The Konza Technology City, a $10 billion dollar project on 5,000 acres is Kenya’s Vision 2030 plan for job creation and economic development. The Konza Technology City was initiated in 2009 as Africa’s ‘Silicon Savannah’. The site is expected to create over 20,000 direct and indirect jobs. The city will be developed under Public Private Partnership where the Government will take minimal role by developing the basic infrastructure and regulatory guidelines. ICT stakeholders expect the city to be “a beacon of excellence in the league of Egypt’s Smart Village, Mauritius’ Ebene Cyber City or even US’s Silicon Valley where innovative minds interact with financiers to transform ideas into global products”
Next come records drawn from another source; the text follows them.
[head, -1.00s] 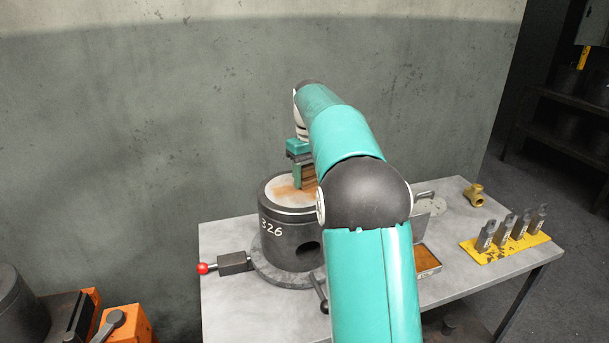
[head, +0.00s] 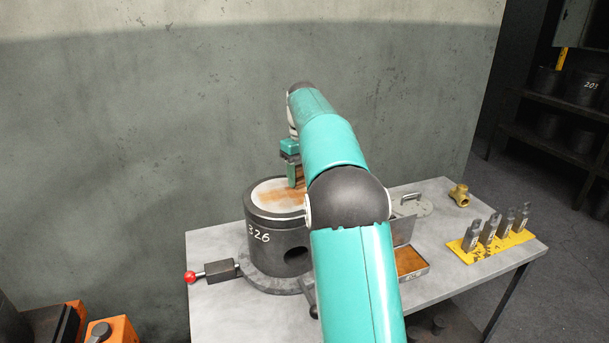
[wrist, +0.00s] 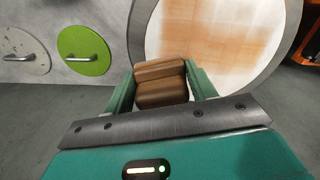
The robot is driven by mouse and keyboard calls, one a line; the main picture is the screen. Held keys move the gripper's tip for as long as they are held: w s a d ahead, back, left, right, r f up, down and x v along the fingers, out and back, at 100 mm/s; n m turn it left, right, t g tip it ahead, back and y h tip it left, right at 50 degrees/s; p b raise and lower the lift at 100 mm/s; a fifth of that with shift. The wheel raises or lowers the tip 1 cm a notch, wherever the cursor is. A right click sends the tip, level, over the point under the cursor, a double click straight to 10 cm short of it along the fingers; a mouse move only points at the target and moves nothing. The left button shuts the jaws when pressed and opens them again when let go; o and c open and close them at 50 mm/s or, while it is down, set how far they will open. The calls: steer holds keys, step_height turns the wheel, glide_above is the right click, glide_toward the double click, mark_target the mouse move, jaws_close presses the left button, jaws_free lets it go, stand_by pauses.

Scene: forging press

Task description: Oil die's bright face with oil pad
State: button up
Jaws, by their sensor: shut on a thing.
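The die (head: 268,246), a dark cylinder marked 326, stands upright on the bench. Its bright face (head: 262,187) is on top, with orange-brown streaks over part of it and pale metal elsewhere. In the wrist view the face (wrist: 215,35) shows a broad brown smear with pale patches at its right. My gripper (wrist: 161,82) is shut on the brown oil pad (wrist: 160,84), which sits between its green fingers at the face's edge in that picture. In the head view my gripper (head: 292,176) is over the face, partly hidden by my arm. I cannot tell whether the pad touches.
A rusty-brown open tray (head: 410,262) and a grey handled lid (head: 408,206) are right of the die. Beyond are a brass fitting (head: 459,195) and a yellow rack (head: 485,245) of several metal pieces. A red-knobbed clamp (head: 219,269) juts left. The wrist view shows a green handled disc (wrist: 84,50).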

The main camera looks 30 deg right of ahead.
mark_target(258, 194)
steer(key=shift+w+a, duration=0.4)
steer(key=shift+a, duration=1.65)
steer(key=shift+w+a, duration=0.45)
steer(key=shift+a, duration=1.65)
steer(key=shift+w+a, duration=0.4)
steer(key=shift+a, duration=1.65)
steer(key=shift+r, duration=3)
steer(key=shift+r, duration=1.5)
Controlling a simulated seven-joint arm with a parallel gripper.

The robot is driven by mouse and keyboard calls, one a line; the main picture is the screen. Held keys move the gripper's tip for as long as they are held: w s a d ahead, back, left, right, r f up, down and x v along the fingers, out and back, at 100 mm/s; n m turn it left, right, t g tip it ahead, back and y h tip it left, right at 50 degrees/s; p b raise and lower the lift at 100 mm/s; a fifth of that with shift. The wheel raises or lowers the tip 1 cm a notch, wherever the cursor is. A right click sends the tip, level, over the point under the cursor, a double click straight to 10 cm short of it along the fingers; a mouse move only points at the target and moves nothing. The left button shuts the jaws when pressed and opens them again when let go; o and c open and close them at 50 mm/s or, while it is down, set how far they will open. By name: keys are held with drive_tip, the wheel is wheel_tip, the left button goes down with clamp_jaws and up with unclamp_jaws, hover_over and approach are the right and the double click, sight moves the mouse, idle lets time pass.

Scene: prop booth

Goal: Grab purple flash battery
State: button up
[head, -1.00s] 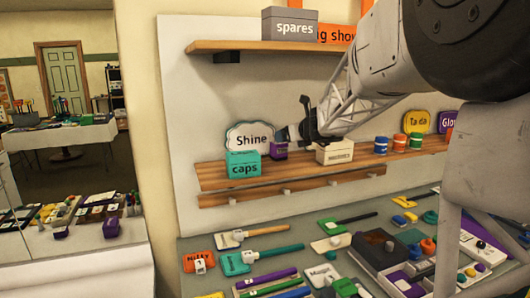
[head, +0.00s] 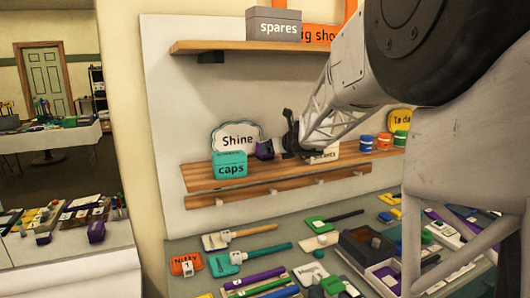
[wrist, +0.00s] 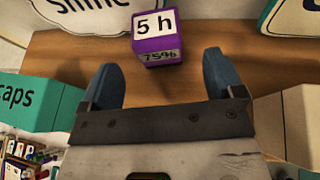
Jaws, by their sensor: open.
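The purple flash battery (head: 264,151) is a small purple block on the wooden shelf, between the teal caps box and a cream box. In the wrist view the purple battery (wrist: 158,46) shows a white "5 h" label on top and "7596" on its near face. My gripper (head: 279,147) is at its right side in the head view.
The teal caps box (head: 229,166) and the Shine sign (head: 236,138) stand close by on the left. The cream box (head: 326,156) is close on the right, partly hidden by my gripper. An upper shelf (head: 220,47) bears the grey spares box (head: 273,24). Many props cover the table below.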

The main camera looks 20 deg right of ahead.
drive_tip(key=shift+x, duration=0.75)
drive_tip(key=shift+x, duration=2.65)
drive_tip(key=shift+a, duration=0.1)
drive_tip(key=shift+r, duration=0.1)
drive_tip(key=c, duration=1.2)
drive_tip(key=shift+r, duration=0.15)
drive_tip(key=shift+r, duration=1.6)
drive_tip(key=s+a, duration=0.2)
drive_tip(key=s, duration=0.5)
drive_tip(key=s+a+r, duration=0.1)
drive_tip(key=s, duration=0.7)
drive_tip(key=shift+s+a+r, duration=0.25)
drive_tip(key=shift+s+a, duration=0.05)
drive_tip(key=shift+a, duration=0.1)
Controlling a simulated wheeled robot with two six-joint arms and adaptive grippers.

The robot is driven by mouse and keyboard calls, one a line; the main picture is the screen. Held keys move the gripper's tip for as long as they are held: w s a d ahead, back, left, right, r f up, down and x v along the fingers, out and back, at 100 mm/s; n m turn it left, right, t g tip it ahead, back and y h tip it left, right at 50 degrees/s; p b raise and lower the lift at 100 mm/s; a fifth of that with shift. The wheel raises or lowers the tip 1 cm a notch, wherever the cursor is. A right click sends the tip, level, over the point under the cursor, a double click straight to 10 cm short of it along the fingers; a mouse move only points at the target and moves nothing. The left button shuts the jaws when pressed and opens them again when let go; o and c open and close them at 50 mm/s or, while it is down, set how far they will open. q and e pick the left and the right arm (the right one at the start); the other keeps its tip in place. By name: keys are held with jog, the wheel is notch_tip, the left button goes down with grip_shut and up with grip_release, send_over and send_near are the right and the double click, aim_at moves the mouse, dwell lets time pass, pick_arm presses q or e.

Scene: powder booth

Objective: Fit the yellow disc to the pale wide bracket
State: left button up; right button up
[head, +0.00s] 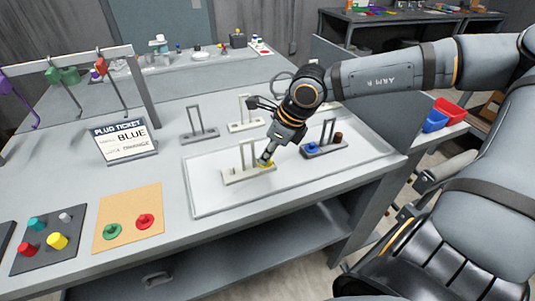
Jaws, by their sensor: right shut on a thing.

Leading companies, including Safaricom, Kenya’s leading mobile network provider, software firm Craft Silicon,internet service provider Wananchi Online, among others have shown interest. International mobile phone manufacturers such as Samsung and Huawei have also expressed interest.

Kenyatta also asked China to invest in its new oil industry, $25.5 billion Lamu port  and wildlife protection especially elephant tusks mainly shipped to China for use in making ornaments. The agreement was made during Kenyatta’s ongoing state visit to China where he is meeting China’s resident Xi Jinping and Chinese investors.

Kenyatta’s visit to China is a promise he made before his election into power March 4. His lean towards the East comes after isolation from the West due to his indictment for crimes against humanity at the International Criminal Court after the 2007 post-election violence.

Scholars argue that China is taking advantage of this isolation to ‘invest’ in the country and ship its raw materials away.  China is not new to Africa, it is Zimbabwe’s biggest investor and funder of development projects. In Kenya, it has bankrolled key construction projects.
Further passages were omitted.